Viewing 6 replies - 1 through 6 (of 6 total)
  • Plugin Author Doug Wollison

    (@dougwollison)

    Oh frell, I never thought of that. I built this to maintain custom translation files; it slipped my mind that others would be replaced via updates.

    As it stands I have no solution. I can add basic backup of the latest version stored in wp-content on each save, but I’m not sure how well that would work.

    I’ll try to look into adding some sort of diff tracker so it can attempt to re-apply the changes you made but I’m not sure how well it’ll work.

    Thread Starter hnhn2

    (@hnhn2)

    Understood. It’d nice to have any solution for this (I’m not aware of any plugin that handles this right).

    Automated patching can fail, what then?

    Doesn’t wordpress look up the .mo files in multiple locations? Could the customized .mo be placed in a path that’s searched first? Perhaps with overloading the .mo lookup functions?

    Then there’s still the problem with synchronization after plugin update, but at least the original changes would be retained.

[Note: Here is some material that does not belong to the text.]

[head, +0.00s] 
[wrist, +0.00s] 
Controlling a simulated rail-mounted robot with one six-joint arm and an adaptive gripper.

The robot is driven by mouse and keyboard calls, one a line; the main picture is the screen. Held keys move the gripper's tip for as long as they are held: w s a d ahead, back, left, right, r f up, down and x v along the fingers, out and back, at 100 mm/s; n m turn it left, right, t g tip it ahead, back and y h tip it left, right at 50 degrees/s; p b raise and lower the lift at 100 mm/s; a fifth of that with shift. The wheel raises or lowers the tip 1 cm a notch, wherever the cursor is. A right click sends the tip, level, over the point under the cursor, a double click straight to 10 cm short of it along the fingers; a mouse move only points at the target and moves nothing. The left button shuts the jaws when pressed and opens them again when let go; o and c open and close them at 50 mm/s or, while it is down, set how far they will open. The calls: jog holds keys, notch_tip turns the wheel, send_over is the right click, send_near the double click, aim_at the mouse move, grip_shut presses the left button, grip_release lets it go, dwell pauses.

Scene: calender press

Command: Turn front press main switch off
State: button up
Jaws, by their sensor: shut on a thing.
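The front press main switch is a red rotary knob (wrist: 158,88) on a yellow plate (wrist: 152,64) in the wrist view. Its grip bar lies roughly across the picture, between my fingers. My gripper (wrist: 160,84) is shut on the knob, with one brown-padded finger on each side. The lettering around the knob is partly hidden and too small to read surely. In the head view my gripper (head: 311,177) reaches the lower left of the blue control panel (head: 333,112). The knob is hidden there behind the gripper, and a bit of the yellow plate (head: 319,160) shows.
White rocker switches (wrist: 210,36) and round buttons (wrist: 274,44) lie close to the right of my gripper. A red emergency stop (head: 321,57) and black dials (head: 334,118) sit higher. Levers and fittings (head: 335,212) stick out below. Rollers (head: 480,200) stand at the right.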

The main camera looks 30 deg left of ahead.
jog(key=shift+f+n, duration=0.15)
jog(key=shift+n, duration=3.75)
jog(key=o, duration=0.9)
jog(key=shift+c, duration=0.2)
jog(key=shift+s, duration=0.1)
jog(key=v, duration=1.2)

    Plugin Author Doug Wollison

    (@dougwollison)

    I’ll work on a update for this week which would at least add backup saving of the file, and a check to see if the current was changed from what it was during the last edit and offer a restore/merge option.

    Plugin Author Doug Wollison

    (@dougwollison)

    So sorry about the delay on this; work has been hectic and this got lost in the chaos.

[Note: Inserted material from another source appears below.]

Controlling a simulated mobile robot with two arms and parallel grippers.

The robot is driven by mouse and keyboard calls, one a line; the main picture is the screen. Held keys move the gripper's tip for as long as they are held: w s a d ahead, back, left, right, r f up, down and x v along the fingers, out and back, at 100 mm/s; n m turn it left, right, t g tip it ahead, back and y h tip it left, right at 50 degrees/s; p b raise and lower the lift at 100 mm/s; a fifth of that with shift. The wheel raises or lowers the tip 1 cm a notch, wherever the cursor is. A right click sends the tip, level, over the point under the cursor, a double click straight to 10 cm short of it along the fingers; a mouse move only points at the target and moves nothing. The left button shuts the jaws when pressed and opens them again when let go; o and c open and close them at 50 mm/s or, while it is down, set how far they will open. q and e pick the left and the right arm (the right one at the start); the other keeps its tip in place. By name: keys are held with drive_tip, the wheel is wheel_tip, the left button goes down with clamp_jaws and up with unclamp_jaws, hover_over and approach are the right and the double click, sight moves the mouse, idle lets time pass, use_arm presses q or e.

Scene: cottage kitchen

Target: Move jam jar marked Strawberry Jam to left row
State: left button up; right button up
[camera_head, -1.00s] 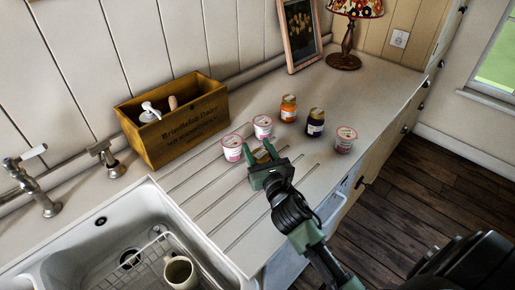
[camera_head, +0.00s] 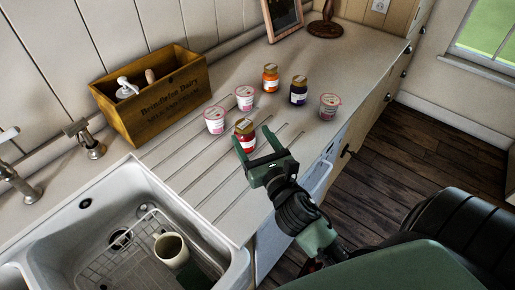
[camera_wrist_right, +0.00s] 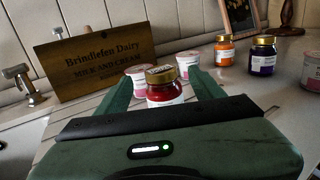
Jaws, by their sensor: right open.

    As of writing I haven’t published it to the plugin repo yet, but I’ve just finished reworking the file management system to solve your issue.

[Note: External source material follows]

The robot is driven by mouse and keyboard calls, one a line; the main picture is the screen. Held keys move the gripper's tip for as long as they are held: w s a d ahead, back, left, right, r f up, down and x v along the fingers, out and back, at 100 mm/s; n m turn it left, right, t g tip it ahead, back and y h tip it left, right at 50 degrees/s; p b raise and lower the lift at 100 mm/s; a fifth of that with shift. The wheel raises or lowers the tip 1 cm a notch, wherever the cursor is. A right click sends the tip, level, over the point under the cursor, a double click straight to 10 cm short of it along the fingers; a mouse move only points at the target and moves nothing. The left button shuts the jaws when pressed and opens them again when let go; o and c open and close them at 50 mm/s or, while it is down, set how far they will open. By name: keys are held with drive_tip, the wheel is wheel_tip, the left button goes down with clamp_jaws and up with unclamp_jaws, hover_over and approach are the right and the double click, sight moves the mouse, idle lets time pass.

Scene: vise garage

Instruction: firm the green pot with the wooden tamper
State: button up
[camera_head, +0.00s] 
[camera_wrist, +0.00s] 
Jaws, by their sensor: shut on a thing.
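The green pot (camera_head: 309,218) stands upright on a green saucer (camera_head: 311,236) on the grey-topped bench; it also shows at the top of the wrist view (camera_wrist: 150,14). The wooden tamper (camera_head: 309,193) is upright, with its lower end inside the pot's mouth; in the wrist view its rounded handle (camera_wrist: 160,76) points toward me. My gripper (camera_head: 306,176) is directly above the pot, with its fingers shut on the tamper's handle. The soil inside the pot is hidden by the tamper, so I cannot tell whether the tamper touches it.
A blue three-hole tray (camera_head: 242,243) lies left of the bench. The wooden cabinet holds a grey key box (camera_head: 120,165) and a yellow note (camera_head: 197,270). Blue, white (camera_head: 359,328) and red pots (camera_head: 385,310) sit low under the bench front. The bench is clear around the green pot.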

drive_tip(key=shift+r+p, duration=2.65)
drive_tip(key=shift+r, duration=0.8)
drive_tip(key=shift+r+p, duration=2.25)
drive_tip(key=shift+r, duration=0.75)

    Edited files are now stored in a separate directory in wp-content, and will be loaded in place of their originals provided they are newer. This way updating a theme/plugin won’t break your edits, however, after updating you’ll want to check if there were changes to the original translation files and replicate them as needed on the edited version.

    Basically, the recommended workflow is you update the theme/plugin, see the notification, click the link to edit the file, which now includes a link to the original, and once you update/re-save the edited version, it’ll take over again.

    I hope this helps. There’s also some comment editing capabilities that I was working on earlier included in this update.

    https://github.com/dougwollison/pomo-editor/releases/tag/v1.2

    Great plugin, nicely written.
    I only need to change a few entries in my theme’s texts, because I think they are confusing for my type of users. I am also concerned about maintenance: how can my ‘patches’ survive updates of the original theme text files?
    I was wondering if this plugin could keep the changes in a separate file and then merge them when WP is started, overwriting existing keys in the original file with patches.
    Thanks for your great work.

    • This reply was modified 8 years, 4 months ago by polev.
    Plugin Author Doug Wollison

    (@dougwollison)

    Hi @polev,

    The best I’ve been able to manage so far is keeping the updated file elsewhere, so when you update you’ll be able to pull up the modified version (it’ll default to using the latest version at the moment), and update it (with or without changes) so that it’ll be used by the system again.

    I’m not sure if I’ll be able to build in proper version control since while updating tweaked translations isn’t an issue, I’m not sure how to handle changes to the original strings or for adding new entries.

    You can download the update here: https://github.com/dougwollison/pomo-editor/releases/tag/v1.2

    I have yet to actually publish this release to the repo since it ended up including some other improvements I hadn’t fully tested yet.